I’ve been thinking a lot lately about all these dead young people. We seem to be entering a cultural moment where we’re all obsessed with bullying the way we were all obsessed with kidnappers in white vans after the Adam Walsh movie came out in the early 80s. I don’t necessarily mean to imply that this is a bad thing: It Gets Better is great, sure. Awareness is great.
But who, exactly, is not aware of schoolyard bullying? We’ve done it, or been victimized by it, or both. We’ve told the children we love to turn the other cheek, or to fight back, or to rise above. Still, these dead children. This is not the same thing as what I went through being made fun of for wearing hand-me-downs, or for being a nerd. This is something more. There’s a cycle at play here, a mean, nasty, low-down snake eating its own tail. There’s something serious going on.
To me, the snake looks like this: Our public and political rhetoric is mean as fuck–cynical, sinister, nasty shit; adolescents develop their understanding of language from media consumption and their parents, and that vitriolic language suits the horrible mood swings, jealousy, and rage that just about every adolescent experiences at some point; the language of rage pours out in the direction of any peer who is different, because difference already feels threatening when you’re in puberty, and our national discourse reinforces every imaginable notion that difference = danger; teachers and administrators, particularly those in small, closed-minded communities don’t just sit by–they often participate,* further alienating those adolescents who already suffer tremendously from their own sense of isolation; adult apathy and/or participation reinforces pubescent meanness, which snowballs; a child takes his or her own life.
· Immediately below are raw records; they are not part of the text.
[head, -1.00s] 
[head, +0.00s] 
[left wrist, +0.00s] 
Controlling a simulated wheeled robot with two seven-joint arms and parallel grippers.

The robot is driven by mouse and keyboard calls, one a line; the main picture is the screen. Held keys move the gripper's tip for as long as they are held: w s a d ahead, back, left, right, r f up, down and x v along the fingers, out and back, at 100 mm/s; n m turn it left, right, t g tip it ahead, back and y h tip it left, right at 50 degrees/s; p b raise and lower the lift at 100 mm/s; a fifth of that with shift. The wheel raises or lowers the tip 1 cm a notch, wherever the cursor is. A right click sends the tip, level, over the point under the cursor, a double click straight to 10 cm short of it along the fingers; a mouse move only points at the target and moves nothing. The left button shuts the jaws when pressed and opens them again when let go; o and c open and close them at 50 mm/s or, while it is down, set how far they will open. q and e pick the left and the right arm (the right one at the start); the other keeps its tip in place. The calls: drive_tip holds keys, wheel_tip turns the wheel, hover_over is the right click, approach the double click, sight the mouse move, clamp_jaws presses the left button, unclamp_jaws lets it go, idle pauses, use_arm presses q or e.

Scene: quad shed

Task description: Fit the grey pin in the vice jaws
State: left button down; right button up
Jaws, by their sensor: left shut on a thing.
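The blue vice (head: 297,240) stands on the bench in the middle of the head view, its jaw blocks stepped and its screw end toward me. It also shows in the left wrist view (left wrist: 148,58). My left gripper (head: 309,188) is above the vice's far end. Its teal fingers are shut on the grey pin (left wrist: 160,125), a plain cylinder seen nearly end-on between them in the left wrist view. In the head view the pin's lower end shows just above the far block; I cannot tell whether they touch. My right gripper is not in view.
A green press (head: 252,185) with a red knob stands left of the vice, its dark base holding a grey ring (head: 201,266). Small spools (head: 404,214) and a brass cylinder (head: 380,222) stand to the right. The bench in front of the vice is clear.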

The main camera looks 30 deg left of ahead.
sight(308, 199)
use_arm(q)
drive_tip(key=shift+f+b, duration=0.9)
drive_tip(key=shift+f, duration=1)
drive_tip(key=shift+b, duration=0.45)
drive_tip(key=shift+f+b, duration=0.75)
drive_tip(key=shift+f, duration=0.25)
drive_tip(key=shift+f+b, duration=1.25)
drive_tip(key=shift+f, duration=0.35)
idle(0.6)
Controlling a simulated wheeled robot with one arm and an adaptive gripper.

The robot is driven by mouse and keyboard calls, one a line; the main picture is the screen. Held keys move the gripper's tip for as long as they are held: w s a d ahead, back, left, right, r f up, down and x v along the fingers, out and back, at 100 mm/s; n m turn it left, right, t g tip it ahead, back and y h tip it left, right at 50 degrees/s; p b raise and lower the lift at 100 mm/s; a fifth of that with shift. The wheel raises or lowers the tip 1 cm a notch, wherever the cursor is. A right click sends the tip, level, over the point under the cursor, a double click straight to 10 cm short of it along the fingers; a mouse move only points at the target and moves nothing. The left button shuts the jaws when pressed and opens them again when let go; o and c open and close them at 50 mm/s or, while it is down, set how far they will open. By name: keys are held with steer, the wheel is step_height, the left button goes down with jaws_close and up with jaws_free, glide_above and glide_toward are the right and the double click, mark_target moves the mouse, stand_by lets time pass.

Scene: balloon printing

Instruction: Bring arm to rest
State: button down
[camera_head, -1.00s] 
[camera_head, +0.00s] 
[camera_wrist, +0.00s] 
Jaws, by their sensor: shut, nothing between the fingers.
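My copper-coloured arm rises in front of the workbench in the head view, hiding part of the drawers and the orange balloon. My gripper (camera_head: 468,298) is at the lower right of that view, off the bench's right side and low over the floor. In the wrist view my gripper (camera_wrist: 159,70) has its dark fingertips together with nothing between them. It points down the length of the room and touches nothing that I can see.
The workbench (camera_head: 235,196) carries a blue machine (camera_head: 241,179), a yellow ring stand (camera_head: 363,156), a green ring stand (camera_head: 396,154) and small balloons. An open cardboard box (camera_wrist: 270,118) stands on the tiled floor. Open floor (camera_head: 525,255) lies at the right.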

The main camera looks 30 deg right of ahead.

It’s worth noting that the hatefulness and abuse so often revolve around sexuality. Sure, all those young men who may or may not have actually been gay or known they were gay yet were tortured; but Phoebe Prince was tormented for her expression of sexuality, too. In her case, that expression came in the form of sexual precociousness, something we explicitly encourage in our pre-teen and teenage girls in this country, and then punish when it shows itself. The first time a boy kissed me I was sixteen; the first time another girl called me a slut I wasn’t even out of middle school.
Meanwhile the “mean” kids act out, express their rage and angst and frustration at the expense of those less enfranchised with popularity, or family money, or talent, or whatever, and their actions are implicitly rewarded, and ten years later they scream back at their television screens and make posterboards depicting the President of the United States with a bone through his nose. Lather, rinse, repeat.
And we call the children bullies.
Sure, they have some culpability. They ought to learn to be nicer, to be more accepting, to exhibit some kindness. They ought to know one another’s limits. But let’s be honest. What we have isn’t a handful of bad seeds in a handful of small communities all around the country. What we have is a system–or a set of systems–that tells all of us that we are weak if we don’t fight, weak if we aren’t strong, weak if we aren’t the aggressor. Weak if we don’t topple Saddam Hussein’s statue. Weak if we don’t wipe out the Taliban. If we don’t take all the oil from those brown people across the sea. A bully holds up a fist and takes your lunch money. These kids are active participants in a system that victimizes anybody who’s gifted with less. A system designed to keep those without power powerless, to keep those with power standing on their backs. They are more than bullies. And they are less.
Somebody should teach those kids a lesson.
But in a world where none of us is qualified to deliver that particular message, who would that teacher be?